What the exercise asks: Pictures excluded, reproduce exactly the lines below from the one with "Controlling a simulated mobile" through the one with "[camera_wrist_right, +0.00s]", both included.

Extracted records:
==========
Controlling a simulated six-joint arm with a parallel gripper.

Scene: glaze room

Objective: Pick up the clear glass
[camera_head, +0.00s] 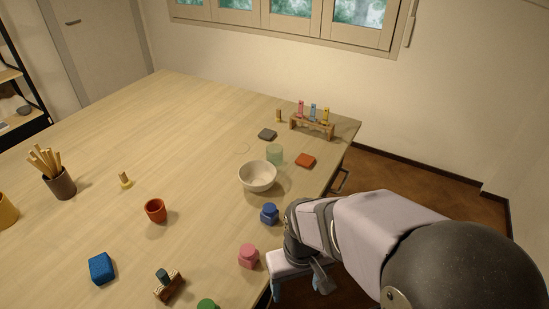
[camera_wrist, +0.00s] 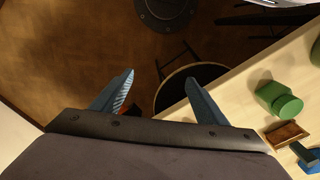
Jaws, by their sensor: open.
==========
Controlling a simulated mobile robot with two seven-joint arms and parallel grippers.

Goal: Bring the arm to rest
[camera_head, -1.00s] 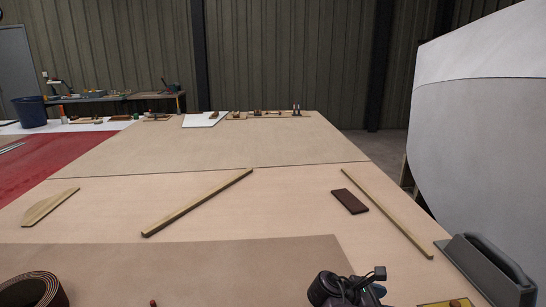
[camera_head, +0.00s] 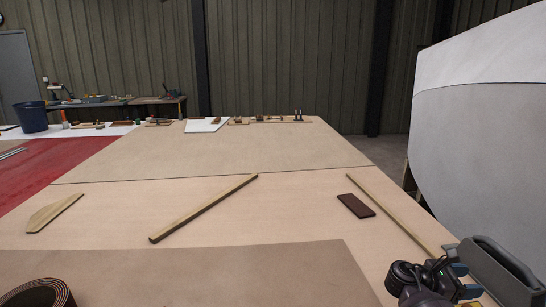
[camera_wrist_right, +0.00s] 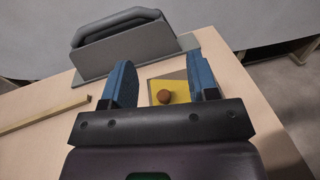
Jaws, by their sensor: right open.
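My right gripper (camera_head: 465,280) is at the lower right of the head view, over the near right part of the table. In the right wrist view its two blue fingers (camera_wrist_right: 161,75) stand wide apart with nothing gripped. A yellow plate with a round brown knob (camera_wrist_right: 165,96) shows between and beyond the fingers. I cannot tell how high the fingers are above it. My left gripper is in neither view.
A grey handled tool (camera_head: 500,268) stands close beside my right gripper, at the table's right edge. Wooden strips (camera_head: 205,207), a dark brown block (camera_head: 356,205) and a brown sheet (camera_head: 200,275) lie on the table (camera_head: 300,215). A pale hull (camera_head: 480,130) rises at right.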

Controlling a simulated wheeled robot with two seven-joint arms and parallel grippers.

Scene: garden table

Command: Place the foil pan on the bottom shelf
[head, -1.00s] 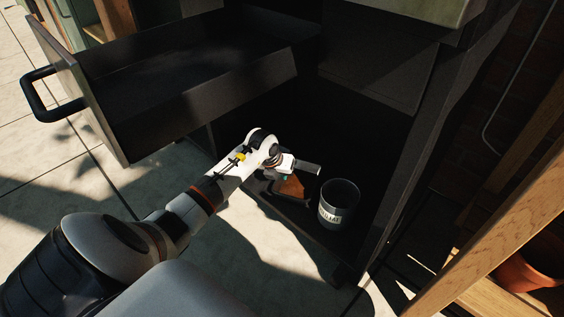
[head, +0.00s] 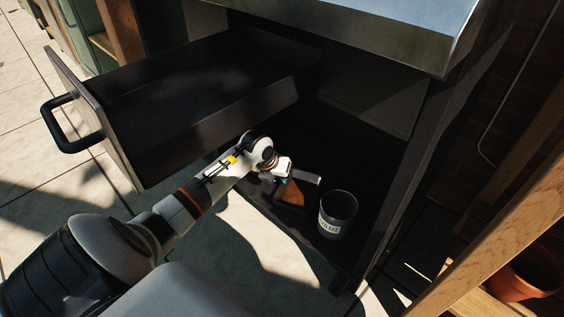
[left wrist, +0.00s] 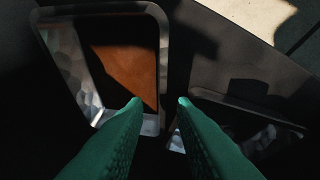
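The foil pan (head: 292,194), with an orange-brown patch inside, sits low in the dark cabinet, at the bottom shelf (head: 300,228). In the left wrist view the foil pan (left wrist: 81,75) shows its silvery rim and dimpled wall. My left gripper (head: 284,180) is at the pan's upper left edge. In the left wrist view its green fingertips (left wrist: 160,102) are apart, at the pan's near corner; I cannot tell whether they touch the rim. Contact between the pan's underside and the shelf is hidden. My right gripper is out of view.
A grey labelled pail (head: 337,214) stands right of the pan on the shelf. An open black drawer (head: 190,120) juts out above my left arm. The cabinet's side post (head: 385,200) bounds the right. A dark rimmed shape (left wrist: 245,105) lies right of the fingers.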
==========
The solution:
Controlling a simulated mobile robot with two seven-joint arms and parallel grippers.

Goal: Bring the arm to rest
[camera_head, -1.00s] 
[camera_head, +0.00s] 
[camera_wrist_right, +0.00s] 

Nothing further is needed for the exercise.